There were no reports of the forced religious conversion of minor U.S. citizens who had been abducted or illegally removed from the United States, or of the Government's refusal to allow such citizens to be returned to the United States.
Section II. Societal Attitudes
Because society places a high premium on harmonious relations, and because the dominant Buddhist faith is generally tolerant of other religious practices, the various religious communities coexist amicably. Although there is no ecumenical movement, and there are no efforts to create greater mutual understanding, cultural mores generally instill respect for longstanding, well-known differences in belief. However, the Government is considerably less tolerant of newly introduced religions, especially "foreign" religions introduced among ethnic groups. Some evidence suggests that the Government makes little effort to ameliorate existing societal discrimination against ethnic minorities when that social tension can be used to restrict religious activities.
A rare, near-violent incident between animists and Christians in Savannakhet in mid-1998 was resolved by authorities quickly, but the nine persons involved were arrested and charged with creating a disturbance, detained for a few months, and then released.
The enhanced status given to Buddhism in Luang Prabang--famed for its centuries-old Buddhist tradition and numerous temples--apparently led some local officials there to act more harshly toward minority religious groups, particularly toward Christians and Baha'i's, than in other areas of the country.
Section III. U.S. Government Policy
Beginning in January 1998, the U.S. Ambassador made frequent, repeated private demarches to senior government officials to release the Christians then jailed in Vientiane, to release others detained for their religious beliefs, and to relax restrictions on freedom of religion and restrictions on corollary freedoms of assembly and speech. In coordination with the Embassy, visiting U.S. officials, including a visiting congressional representative and a delegation of congressional aides, also raised the question of the eight Christians who remained imprisoned until June 1999.
On March 26, 1998, a U.S. State Department spokesman publicly criticized the decision of a court to convict 13 Lao who had participated in a 1-week Bible study session in Vientiane on charges that they were assembling to create social turmoil (a violation of the Penal Code). Three of the 13 prisoners were released for time served. Noting that the conviction cast serious doubt on the protection of religious freedoms in the country, the U.S. spokesman called on the Government to find a means under the law to release the 10 persons remaining in jail. By the end of the period covered by this report, all the remaining prisoners had been released on probation, by decision of the prison authorities.

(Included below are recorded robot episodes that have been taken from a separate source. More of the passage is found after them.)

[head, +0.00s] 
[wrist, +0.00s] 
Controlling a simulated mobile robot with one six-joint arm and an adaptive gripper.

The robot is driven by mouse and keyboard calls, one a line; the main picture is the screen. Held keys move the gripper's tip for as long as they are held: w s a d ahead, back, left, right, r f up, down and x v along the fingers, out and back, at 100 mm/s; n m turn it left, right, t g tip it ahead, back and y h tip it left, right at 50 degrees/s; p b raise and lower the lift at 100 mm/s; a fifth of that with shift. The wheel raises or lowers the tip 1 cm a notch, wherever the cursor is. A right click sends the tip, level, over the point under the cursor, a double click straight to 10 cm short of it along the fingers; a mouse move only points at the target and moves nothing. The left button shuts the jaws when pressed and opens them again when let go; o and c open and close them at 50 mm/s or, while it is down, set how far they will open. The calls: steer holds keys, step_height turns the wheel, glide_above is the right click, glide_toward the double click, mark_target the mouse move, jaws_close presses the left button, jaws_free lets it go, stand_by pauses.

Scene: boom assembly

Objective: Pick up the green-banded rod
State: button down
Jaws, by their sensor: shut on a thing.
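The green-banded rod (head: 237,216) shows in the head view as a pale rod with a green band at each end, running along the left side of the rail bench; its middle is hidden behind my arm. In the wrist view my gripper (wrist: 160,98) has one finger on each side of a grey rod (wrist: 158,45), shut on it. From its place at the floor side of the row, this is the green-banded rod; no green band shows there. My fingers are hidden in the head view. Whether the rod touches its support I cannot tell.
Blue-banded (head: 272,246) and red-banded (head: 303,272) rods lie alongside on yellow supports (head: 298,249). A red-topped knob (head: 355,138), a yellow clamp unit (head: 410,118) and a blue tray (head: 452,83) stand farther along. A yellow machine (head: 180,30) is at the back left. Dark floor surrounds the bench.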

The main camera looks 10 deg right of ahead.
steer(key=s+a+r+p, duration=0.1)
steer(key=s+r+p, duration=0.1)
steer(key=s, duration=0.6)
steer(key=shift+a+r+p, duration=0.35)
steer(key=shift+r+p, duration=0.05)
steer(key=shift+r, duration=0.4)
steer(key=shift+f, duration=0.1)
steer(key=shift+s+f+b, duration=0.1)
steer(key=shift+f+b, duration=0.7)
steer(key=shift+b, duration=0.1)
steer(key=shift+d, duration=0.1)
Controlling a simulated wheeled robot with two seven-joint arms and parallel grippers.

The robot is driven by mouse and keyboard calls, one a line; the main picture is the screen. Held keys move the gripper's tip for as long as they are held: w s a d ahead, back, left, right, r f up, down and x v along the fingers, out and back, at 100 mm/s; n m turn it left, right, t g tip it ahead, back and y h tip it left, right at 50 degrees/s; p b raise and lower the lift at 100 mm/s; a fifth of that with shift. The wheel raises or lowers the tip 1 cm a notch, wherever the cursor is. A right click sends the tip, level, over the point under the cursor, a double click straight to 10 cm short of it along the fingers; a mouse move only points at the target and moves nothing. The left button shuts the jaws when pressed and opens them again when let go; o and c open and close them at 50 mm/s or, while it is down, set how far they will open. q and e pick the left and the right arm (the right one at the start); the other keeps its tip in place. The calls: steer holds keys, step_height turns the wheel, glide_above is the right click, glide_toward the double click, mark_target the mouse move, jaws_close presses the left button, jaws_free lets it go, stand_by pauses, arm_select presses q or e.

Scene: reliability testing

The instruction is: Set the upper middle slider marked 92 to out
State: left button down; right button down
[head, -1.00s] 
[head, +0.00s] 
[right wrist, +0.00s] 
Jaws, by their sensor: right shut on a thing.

Embassy representatives have discussed each specific incident included in this report with the Human Rights Unit of the Ministry of Foreign Affairs (MFA). The Ambassador has raised high profile cases with high ranking MFA officials and relevant provincial governors. In addition since November 1998, the Embassy has established an ongoing dialog with the Department of Religious Affairs in the Lao National Front and with other high ranking officials in the National Front.
Embassy representatives have met with all religious leaders in the country. Embassy officials have promoted actively religious freedom despite an environment that is restricted by the government-owned and government-controlled media.
Dr. Robert A. Seiple, U.S. Ambassador-at-Large for Religious Freedom, visited the country in July 1999. Seiple met with high ranking officials in ministries and offices concerned with administration of religious affairs. He also visited places of worship and met with religious leaders, including the supreme patriarch of the Buddhist hierarchy. Ambassador Seiple stressed to government officials the importance of honoring the universally recognized right to freedom of religion as expressed in the United Nations Declaration of Human Rights. Underlining Ambassador Seiple's public diplomacy mission, the Embassy ensured wide press coverage of the visit by national media, which stated explicitly his intent to discuss the U.S. International Religious Freedom Act.